Rows from a robot dataset:
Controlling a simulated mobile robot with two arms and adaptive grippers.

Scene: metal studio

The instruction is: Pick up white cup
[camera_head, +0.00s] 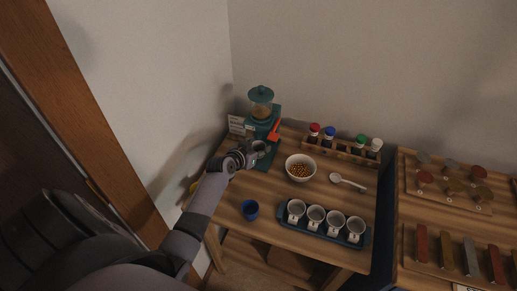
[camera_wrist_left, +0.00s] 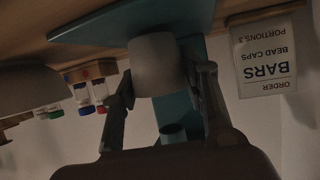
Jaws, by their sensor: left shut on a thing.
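My left gripper (camera_head: 248,155) is shut on a white cup (camera_head: 260,146), which looks greyish in the dim light. In the left wrist view, which is upside down, the two fingers (camera_wrist_left: 163,92) press on both sides of the white cup (camera_wrist_left: 156,62). The cup is over the teal base plate (camera_wrist_left: 85,22) of a grinder (camera_head: 262,108); I cannot tell whether it touches the plate. My right gripper is not in view.
A bowl of beads (camera_head: 300,168) and a spoon (camera_head: 348,181) are right of the gripper. A dark tray (camera_head: 284,214) holds several white cups. A rack (camera_head: 343,152) of capped jars and an order sign (camera_head: 237,125) stand behind.

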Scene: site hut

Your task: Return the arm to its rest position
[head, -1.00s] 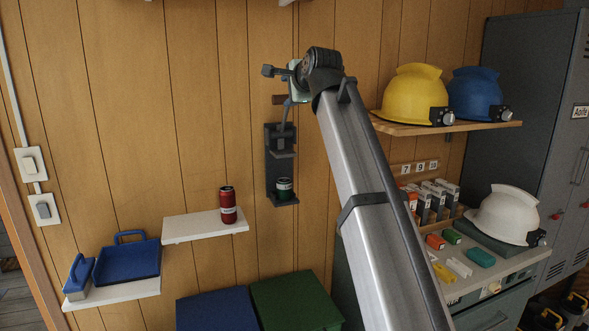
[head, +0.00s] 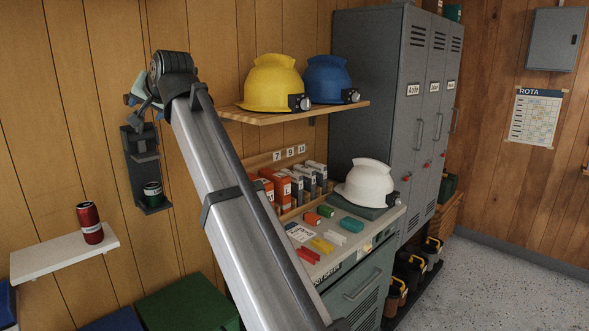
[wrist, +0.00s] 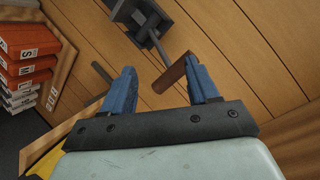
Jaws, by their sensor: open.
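My gripper (wrist: 160,88) shows in the wrist view with its two blue fingers spread apart. A brown bar (wrist: 174,76) lies beside the inner side of the right finger; I cannot tell whether they touch. Nothing is held between the fingers. In the head view my gripper (head: 138,104) is small and partly hidden behind my wrist, high in front of the wood wall. My arm reaches up to it from the bottom of the picture. Just below it is a dark wall bracket (head: 137,169) with a green can (head: 152,194) at its foot. The bracket's upper part also shows in the wrist view (wrist: 135,13).
A white shelf (head: 50,256) with a red can (head: 89,223) is at left. A wooden shelf (head: 290,113) holds yellow (head: 270,84) and blue (head: 326,78) helmets close right of my arm. Below are a white helmet (head: 365,182) and boxes.

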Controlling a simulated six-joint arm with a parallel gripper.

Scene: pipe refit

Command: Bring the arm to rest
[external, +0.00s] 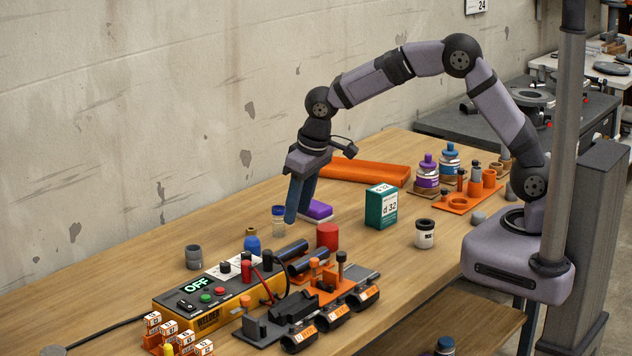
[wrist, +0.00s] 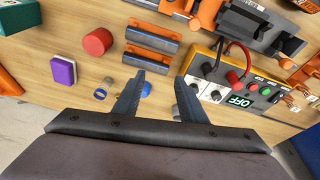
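My arm is bent over the wooden workbench (external: 415,275), with my gripper (external: 290,220) pointing down above its middle. In the wrist view the two dark fingers of my gripper (wrist: 160,75) stand apart with nothing held between them. In the external view the fingers overlap each other. The fingertips appear close to a small clear jar with a blue band (external: 278,222) and a purple block (external: 317,210); I cannot tell their exact height above the bench.
A yellow welder box (external: 208,319) reading OFF and a clamp fixture (external: 300,312) stand at the front. A red cylinder (external: 327,236), a teal box (external: 380,208) and a white jar (external: 424,234) stand nearby. An orange tray (external: 365,171) lies behind.

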• **Task to carry out**: Copy each line containing the word "Controlling" from the data.

• **The answer**:
Controlling a simulated mobile robot with two arms and adaptive grippers.
Controlling a simulated six-joint arm with a parallel gripper.

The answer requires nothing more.